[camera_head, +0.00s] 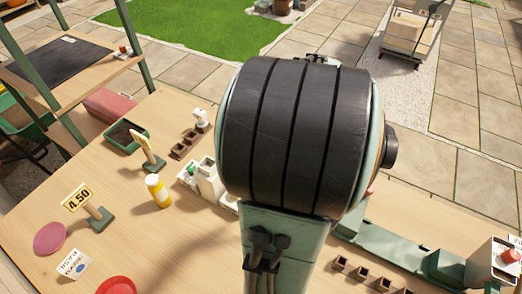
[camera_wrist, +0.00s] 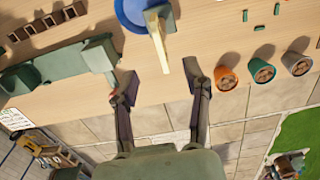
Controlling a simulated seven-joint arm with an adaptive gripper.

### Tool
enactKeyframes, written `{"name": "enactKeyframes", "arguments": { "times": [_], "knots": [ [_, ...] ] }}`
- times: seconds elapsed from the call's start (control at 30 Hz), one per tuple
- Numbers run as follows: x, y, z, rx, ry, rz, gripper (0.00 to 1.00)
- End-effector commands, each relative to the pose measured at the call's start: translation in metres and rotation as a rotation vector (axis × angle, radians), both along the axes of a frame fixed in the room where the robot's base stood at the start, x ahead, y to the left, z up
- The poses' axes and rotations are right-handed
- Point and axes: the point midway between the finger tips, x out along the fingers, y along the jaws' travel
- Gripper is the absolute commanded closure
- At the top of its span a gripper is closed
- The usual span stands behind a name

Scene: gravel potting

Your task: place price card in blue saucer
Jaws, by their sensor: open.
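In the wrist view the blue saucer (camera_wrist: 130,12) lies on the table at the top edge, partly cut off. A price card (camera_wrist: 161,50), pale and seen nearly edge-on, has its grey-green base (camera_wrist: 158,14) overlapping the right part of the saucer. I cannot tell whether the base rests fully inside the rim. My gripper (camera_wrist: 160,72) is open, with its fingers apart on either side of the card's near end and nothing held. In the head view my arm hides the gripper and the blue saucer.
Two other price cards, one marked 4.50 (camera_head: 78,197) and one yellowish (camera_head: 142,145), stand on the table. A yellow bottle (camera_head: 158,191), pink saucer (camera_head: 50,238) and red saucer (camera_head: 117,286) are nearby.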

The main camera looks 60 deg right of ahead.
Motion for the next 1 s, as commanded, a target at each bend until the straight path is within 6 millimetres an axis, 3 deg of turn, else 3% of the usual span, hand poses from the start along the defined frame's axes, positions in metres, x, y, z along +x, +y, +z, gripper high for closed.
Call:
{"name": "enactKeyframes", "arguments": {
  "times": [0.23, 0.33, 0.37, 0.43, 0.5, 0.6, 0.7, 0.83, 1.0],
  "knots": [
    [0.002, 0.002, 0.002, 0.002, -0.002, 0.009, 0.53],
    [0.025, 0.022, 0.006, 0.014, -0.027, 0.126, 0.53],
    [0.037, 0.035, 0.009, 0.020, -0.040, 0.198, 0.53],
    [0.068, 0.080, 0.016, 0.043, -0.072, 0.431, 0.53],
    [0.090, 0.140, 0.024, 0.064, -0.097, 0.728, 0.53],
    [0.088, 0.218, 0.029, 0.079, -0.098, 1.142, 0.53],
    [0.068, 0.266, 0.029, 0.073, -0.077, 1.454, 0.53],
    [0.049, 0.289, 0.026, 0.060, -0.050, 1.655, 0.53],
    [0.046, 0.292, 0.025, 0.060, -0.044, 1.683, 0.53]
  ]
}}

→ SHORT TASK: Give only the count of lines in this material that contain the string "poses".

→ RESPONSE: 2